| Written exercise |
Within the listing below, locate all lines containing the word "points". Copy each one.

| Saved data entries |
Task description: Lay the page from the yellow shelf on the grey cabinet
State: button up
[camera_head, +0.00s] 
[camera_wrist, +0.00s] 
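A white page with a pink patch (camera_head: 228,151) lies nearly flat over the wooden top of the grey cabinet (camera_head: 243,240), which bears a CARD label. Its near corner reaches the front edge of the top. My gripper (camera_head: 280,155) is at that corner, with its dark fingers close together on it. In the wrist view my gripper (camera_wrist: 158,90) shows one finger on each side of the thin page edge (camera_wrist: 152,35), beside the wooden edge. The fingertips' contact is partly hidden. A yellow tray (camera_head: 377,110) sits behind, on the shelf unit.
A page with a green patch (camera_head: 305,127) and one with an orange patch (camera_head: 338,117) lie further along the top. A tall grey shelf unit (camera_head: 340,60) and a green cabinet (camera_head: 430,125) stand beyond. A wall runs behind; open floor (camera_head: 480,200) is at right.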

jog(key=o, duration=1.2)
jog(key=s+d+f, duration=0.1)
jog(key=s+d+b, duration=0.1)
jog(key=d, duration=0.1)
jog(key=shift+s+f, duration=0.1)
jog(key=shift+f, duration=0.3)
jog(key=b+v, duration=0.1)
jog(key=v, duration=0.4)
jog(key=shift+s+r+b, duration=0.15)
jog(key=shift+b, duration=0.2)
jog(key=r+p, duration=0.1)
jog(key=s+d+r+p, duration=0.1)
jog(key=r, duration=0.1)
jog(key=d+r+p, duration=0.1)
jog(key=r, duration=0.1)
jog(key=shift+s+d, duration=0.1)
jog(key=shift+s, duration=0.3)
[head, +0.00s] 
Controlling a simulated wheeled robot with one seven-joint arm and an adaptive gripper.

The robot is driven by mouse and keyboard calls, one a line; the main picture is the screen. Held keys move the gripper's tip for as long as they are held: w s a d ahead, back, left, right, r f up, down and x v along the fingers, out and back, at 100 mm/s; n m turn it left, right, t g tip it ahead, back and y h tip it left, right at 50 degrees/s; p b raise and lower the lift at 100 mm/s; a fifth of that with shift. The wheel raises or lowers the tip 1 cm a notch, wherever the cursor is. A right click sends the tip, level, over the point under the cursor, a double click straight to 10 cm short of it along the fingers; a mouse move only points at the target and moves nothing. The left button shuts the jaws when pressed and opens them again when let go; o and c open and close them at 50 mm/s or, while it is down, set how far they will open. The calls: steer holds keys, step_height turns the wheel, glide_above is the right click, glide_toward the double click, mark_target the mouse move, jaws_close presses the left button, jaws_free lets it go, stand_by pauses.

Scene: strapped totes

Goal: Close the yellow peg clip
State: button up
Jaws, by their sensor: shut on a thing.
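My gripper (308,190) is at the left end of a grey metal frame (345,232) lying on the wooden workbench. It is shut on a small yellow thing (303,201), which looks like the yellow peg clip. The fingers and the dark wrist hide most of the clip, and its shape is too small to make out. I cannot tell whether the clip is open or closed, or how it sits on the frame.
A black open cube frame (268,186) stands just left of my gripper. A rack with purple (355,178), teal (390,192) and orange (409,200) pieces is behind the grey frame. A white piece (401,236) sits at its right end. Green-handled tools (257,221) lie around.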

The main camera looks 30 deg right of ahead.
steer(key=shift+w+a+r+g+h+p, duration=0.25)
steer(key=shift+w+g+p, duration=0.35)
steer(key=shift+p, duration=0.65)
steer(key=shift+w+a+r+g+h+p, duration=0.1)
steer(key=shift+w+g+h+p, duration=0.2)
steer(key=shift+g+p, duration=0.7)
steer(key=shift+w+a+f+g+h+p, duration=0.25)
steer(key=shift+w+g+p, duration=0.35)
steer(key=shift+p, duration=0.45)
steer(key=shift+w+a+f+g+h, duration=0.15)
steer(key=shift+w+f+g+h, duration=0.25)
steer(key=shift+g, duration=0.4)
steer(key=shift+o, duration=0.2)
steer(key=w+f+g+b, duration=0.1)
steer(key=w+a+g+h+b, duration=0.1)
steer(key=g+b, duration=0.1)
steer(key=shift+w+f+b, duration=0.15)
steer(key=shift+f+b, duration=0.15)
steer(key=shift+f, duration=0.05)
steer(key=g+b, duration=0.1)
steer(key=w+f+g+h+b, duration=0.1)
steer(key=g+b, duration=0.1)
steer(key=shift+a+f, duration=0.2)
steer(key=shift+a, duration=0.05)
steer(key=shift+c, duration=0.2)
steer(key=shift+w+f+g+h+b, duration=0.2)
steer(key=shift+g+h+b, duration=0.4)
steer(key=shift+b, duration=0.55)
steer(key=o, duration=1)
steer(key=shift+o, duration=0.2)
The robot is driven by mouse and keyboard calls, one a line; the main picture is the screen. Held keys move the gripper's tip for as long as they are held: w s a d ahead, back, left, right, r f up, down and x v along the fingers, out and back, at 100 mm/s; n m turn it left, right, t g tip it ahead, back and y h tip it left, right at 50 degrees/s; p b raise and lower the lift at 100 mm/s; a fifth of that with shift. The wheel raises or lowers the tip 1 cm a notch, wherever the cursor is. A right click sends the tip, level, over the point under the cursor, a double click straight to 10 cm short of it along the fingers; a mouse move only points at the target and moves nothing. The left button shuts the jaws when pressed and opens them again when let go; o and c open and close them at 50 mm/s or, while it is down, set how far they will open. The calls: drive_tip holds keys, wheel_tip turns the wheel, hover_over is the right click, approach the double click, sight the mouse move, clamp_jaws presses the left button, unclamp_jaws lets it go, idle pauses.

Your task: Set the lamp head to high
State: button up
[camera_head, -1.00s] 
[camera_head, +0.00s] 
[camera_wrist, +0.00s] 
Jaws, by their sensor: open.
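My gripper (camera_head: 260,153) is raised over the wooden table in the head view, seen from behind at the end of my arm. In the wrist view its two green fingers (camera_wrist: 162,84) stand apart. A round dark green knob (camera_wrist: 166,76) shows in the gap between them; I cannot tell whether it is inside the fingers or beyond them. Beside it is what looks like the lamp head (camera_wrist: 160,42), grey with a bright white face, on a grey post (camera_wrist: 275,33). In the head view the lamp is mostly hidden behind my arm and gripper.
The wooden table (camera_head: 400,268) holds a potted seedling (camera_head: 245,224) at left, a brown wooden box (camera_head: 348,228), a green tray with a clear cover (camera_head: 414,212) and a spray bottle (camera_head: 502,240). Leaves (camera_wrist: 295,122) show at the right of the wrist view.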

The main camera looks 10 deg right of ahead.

| Right answer |
The robot is driven by mouse and keyboard calls, one a line; the main picture is the screen. Held keys move the gripper's tip for as long as they are held: w s a d ahead, back, left, right, r f up, down and x v along the fingers, out and back, at 100 mm/s; n m turn it left, right, t g tip it ahead, back and y h tip it left, right at 50 degrees/s; p b raise and lower the lift at 100 mm/s; a fifth of that with shift. The wheel raises or lowers the tip 1 cm a notch, wherever the cursor is. A right click sends the tip, level, over the point under the cursor, a double click straight to 10 cm short of it along the fingers; a mouse move only points at the target and moves nothing. The left button shuts the jaws when pressed and opens them again when let go; o and c open and close them at 50 mm/s or, while it is down, set how far they will open. The calls: steer holds keys, step_height turns the wheel, glide_above is the right click, glide_toward the double click, mark_target the mouse move, jaws_close presses the left button, jaws_free lets it go, stand_by pauses.
The robot is driven by mouse and keyboard calls, one a line; the main picture is the screen. Held keys move the gripper's tip for as long as they are held: w s a d ahead, back, left, right, r f up, down and x v along the fingers, out and back, at 100 mm/s; n m turn it left, right, t g tip it ahead, back and y h tip it left, right at 50 degrees/s; p b raise and lower the lift at 100 mm/s; a fifth of that with shift. The wheel raises or lowers the tip 1 cm a notch, wherever the cursor is. A right click sends the tip, level, over the point under the cursor, a double click straight to 10 cm short of it along the fingers; a mouse move only points at the target and moves nothing. The left button shuts the jaws when pressed and opens them again when let go; o and c open and close them at 50 mm/s or, while it is down, set how far they will open. The calls: drive_tip holds keys, wheel_tip turns the wheel, hover_over is the right click, approach the double click, sight the mouse move, clamp_jaws presses the left button, unclamp_jaws lets it go, idle pauses.

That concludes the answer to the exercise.